**** Data rows ****

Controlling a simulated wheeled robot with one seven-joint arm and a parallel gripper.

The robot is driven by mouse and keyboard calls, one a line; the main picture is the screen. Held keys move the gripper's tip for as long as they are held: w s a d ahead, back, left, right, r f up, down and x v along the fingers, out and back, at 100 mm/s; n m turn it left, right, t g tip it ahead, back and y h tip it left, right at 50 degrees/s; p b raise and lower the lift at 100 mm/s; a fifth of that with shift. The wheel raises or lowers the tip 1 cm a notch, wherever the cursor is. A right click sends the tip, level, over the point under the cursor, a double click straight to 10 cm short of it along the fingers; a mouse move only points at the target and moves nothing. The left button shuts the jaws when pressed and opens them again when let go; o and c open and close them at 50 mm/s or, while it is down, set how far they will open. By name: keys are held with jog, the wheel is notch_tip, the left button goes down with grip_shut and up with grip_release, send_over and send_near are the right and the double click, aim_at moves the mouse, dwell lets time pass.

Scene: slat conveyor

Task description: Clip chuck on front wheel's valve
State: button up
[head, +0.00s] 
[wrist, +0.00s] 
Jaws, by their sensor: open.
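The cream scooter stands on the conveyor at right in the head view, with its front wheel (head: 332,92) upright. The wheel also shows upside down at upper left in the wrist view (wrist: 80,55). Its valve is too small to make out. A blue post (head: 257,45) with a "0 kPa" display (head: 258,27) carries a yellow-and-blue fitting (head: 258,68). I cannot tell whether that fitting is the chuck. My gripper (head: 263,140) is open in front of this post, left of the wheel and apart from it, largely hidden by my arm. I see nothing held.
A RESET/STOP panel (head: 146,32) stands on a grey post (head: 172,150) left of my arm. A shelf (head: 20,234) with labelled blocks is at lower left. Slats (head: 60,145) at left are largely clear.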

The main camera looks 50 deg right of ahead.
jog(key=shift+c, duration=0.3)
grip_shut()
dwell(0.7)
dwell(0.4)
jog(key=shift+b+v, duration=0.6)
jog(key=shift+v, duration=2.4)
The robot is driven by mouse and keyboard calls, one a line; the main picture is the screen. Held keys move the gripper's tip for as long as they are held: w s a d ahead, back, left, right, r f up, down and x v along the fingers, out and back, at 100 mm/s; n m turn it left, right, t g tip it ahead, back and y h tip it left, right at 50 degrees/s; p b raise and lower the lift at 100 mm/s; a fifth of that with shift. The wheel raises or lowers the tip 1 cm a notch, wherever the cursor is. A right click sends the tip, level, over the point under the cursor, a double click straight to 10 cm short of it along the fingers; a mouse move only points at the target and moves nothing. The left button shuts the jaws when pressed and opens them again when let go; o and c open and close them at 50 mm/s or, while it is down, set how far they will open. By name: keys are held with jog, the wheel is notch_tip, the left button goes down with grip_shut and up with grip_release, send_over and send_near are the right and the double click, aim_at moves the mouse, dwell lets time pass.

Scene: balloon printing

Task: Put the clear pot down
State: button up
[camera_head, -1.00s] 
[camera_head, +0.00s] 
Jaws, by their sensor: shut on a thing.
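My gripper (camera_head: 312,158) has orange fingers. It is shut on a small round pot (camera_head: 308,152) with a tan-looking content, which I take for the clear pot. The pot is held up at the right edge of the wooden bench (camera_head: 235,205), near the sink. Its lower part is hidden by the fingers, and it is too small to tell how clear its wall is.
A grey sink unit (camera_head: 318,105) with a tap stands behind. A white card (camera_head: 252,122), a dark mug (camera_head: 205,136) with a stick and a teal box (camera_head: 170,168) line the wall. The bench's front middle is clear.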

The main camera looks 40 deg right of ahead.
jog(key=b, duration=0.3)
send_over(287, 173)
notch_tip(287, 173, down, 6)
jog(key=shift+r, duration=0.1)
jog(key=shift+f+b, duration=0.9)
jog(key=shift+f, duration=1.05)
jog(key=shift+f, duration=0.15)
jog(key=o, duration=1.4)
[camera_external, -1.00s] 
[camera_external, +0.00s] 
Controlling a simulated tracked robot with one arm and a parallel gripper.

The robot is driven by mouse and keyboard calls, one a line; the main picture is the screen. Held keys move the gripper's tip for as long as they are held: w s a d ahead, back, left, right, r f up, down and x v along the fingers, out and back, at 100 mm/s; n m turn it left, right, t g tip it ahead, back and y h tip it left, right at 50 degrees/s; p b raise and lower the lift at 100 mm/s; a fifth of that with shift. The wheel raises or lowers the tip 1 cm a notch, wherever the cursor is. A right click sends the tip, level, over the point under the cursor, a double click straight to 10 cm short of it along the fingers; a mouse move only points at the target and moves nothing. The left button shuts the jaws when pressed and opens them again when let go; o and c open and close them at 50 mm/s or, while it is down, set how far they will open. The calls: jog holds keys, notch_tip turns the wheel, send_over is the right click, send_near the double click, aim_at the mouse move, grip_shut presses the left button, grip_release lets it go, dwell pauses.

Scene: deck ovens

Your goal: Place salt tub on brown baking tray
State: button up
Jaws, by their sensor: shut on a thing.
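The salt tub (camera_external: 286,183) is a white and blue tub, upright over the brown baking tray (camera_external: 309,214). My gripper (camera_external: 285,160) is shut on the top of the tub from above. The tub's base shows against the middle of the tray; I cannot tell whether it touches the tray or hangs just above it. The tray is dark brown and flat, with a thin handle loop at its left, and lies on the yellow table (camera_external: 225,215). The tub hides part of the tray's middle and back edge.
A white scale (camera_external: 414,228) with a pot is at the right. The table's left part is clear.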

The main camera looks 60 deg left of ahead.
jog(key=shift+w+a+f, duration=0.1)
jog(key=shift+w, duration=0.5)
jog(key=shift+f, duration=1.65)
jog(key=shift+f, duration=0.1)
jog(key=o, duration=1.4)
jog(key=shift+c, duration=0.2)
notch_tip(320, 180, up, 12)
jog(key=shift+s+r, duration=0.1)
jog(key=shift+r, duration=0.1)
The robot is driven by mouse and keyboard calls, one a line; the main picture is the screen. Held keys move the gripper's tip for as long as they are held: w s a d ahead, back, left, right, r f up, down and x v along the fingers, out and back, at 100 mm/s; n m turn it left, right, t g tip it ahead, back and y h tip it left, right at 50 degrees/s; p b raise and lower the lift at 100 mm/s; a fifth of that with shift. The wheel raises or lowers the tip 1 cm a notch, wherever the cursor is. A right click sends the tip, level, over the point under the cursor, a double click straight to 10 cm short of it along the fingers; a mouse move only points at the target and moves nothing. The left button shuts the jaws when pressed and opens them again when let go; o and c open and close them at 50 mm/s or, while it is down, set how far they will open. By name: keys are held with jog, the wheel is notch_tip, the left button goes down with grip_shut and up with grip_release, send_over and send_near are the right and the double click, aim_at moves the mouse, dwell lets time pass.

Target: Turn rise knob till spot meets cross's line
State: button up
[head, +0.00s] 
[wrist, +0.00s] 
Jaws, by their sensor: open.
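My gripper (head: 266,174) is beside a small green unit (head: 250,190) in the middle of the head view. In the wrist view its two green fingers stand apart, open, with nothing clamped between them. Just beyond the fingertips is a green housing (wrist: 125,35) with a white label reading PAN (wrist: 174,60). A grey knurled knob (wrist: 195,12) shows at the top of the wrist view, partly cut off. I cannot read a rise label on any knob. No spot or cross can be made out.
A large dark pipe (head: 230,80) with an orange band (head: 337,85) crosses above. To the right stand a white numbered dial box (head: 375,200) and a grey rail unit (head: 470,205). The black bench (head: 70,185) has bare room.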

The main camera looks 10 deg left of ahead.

****

**Requirement**
Scan the records for the string "Scene". Copy each line in which it appears.

**Reply to the exercise**
Scene: slat conveyor
Scene: balloon printing
Scene: deck ovens

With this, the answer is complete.